Three Births and the Third Person of the Trinity | Carl E. Olson
On the Readings for Sunday, May 15, 2016, Pentecost Sunday
Readings:
• Acts 2:1-11
• Ps 104:1, 24, 29-30, 31, 34
• 1 Cor 12:3b-7, 12-13 or Rom 8:8-17
• Jn 20:19-23 or Jn 14:15-16, 23b-26
He is silent, yet sounds like rushing wind; he is invisible, but appears as tongues of fire; he is constantly working and giving, but is often overlooked and underappreciated.
He is the Holy Spirit, the Lord and giver of Life, the third Person of the Trinity. He has many names in Scripture, including Advocate, Comforter, the Spirit of God, the Spirit of Christ, the Spirit of adoption, the Spirit of grace.
In the second chapter of the Acts of Apostles, the coming of the Holy Spirit is described as “a noise like a strong driving wind” and his presence as “tongues as of fire.” Notice how elusive the language is: the Holy Spirit is not a driving wind, but is like such a wind; he is not a tongue of fire, but appears as one. There is a paradox here, which is so often the case with the Holy Spirit: he is both very elusive and yet constantly active. It’s as though you see something or someone out of the corner of your eye, but no matter how quickly you turn, they are gone.
Isn’t this the sense conveyed by Jesus, who said to Nicodemus, “The wind blows where it wills, and you hear the sound of it, but you do not know whence it comes or whither it goes; so it is with every one who is born of the Spirit” (Jn. 3:8)? The word “born” is deeply significant for there are three very important births, or creations, described in Scripture in which the Holy Spirit moves and acts, giving life.

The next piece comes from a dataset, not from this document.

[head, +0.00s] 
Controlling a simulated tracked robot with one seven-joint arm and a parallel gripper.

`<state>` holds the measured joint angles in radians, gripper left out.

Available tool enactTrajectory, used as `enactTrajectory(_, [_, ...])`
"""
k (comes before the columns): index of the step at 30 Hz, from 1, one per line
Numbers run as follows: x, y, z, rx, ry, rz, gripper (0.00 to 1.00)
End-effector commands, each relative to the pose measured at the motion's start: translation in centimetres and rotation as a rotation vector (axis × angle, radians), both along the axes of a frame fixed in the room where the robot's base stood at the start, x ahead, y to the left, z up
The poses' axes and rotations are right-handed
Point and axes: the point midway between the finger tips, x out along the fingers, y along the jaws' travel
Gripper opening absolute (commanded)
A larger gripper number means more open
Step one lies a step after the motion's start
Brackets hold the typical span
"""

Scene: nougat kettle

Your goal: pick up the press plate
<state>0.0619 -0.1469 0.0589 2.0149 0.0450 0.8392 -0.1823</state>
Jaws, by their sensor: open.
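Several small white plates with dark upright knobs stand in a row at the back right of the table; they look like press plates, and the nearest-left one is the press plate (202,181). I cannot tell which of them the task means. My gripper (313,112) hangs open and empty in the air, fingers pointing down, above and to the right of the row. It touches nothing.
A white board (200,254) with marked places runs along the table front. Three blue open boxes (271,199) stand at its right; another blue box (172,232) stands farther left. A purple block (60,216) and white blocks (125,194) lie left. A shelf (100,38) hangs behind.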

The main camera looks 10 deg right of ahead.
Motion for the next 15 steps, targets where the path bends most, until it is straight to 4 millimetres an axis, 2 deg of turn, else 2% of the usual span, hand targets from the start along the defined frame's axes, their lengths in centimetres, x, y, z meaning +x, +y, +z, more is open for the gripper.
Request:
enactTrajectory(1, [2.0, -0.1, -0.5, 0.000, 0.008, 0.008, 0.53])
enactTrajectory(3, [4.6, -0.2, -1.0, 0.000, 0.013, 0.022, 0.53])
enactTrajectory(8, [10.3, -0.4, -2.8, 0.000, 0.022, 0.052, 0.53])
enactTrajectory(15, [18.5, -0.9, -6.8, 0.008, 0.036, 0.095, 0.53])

These three births are closely connected. First, there is the birth of the cosmos and the creation of the world: “The earth was without form and void, and darkness was upon the face of the deep; and the Spirit of God was moving over the face of the waters” (Gen. 1:2). There it is again: the Spirit was moving. Pope John Paul II, in his encyclical on the Holy Spirit, Dominum et vivificantem (Pentecost, 1986), further notes that the presence of the Spirit in creation not only pertains, of course, to the cosmos, but also to “man, who has been created in the image and likeness of God: ‘Let us make man in our image, after our likeness.’” (par. 12).
The second instance is the conception of the God-man, Jesus Christ. What did the angel say to Mary? “The Holy Spirit will come upon you, and the power of the Most High will overshadow you; therefore the child to be born will be called holy, the Son of God” (Lk. 1:35). Once again, the Holy Spirit is active; he is coming with power. Once again, he is intimately involved in bringing about a man. In the first creation it was Adam; now, the new Adam.
The third birth, or creation, took place at Pentecost, fifty days after the death and resurrection of Christ. “The time of the Church began,” wrote John Paul II, “at the moment when the promises and predictions that so explicitly referred to the Counselor, the Spirit of truth, began to be fulfilled in complete power and clarity upon the Apostles, thus determining the birth of the Church” (DV, 25). At Pentecost, the Church—the family of God and the mystical body of Christ—is birthed by the Holy Spirit. And he is the soul of the Church. “What the soul is to the human body,” wrote St. Augustine, “the Holy Spirit is to the Body of Christ, which is the Church” (Catechism of the Catholic Church, 797).
Emile Mersch, S.J., in The Theology of the Mystical Body (Herder, 1952), wrote: “The Holy Spirit is continually being sent, and Pentecost never comes to an end.” The Acts of the Apostles reveals the Holy Spirit “ceaselessly coming down into the world, no longer under the form of fiery tongues, but through the intermediary of the apostles and their preaching.”
He is still coming, filling, moving, and giving life. Let’s pay attention!